_Set problem_
Scan the lines below for the string "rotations" and copy every one that has it.

_Recorded robot tool calls_
▼
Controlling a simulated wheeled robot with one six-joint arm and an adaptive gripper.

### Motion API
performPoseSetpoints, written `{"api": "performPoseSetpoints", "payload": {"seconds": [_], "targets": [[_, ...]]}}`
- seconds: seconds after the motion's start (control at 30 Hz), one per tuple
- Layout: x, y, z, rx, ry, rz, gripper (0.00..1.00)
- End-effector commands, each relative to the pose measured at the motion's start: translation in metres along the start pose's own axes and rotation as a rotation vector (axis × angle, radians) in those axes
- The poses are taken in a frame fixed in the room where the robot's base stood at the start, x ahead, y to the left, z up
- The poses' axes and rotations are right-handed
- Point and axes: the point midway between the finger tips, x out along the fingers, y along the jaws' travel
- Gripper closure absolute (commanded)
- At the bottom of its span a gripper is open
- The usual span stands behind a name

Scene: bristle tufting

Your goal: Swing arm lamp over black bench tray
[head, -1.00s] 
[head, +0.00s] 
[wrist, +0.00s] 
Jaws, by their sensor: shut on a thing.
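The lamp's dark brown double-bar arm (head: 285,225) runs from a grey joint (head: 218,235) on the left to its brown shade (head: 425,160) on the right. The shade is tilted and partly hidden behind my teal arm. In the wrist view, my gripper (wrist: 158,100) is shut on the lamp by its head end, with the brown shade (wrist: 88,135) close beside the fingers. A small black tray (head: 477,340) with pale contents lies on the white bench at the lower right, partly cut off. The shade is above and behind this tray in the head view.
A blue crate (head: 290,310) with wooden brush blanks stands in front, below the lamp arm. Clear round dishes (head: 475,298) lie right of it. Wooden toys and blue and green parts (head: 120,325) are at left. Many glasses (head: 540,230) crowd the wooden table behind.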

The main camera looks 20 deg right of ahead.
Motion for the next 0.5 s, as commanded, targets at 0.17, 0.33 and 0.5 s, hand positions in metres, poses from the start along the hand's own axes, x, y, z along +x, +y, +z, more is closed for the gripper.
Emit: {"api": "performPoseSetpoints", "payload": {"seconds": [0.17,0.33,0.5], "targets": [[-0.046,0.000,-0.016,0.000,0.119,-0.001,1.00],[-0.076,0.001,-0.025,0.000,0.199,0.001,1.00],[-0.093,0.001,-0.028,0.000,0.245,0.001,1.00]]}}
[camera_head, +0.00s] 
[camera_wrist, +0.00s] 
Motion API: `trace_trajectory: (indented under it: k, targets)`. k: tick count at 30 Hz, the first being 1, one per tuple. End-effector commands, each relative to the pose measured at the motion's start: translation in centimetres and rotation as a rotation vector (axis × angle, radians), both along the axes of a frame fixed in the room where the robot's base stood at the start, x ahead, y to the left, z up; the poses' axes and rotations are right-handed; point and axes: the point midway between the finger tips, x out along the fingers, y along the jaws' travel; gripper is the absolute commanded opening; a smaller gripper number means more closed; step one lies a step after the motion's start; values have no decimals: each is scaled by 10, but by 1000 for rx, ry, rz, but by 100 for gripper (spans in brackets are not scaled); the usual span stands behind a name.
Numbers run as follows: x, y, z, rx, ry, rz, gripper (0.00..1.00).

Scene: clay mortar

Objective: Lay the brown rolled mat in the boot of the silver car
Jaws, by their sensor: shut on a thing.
▲
_Full solution_
- The poses' axes and rotations are right-handed
Motion API: `trace_trajectory: (indented under it: k, targets)`. k: tick count at 30 Hz, the first being 1, one per tuple. End-effector commands, each relative to the pose measured at the motion's start: translation in centimetres and rotation as a rotation vector (axis × angle, radians), both along the axes of a frame fixed in the room where the robot's base stood at the start, x ahead, y to the left, z up; the poses' axes and rotations are right-handed; point and axes: the point midway between the finger tips, x out along the fingers, y along the jaws' travel; gripper is the absolute commanded opening; a smaller gripper number means more closed; step one lies a step after the motion's start; values have no decimals: each is scaled by 10, but by 1000 for rx, ry, rz, but by 100 for gripper (spans in brackets are not scaled); the usual span stands behind a name.

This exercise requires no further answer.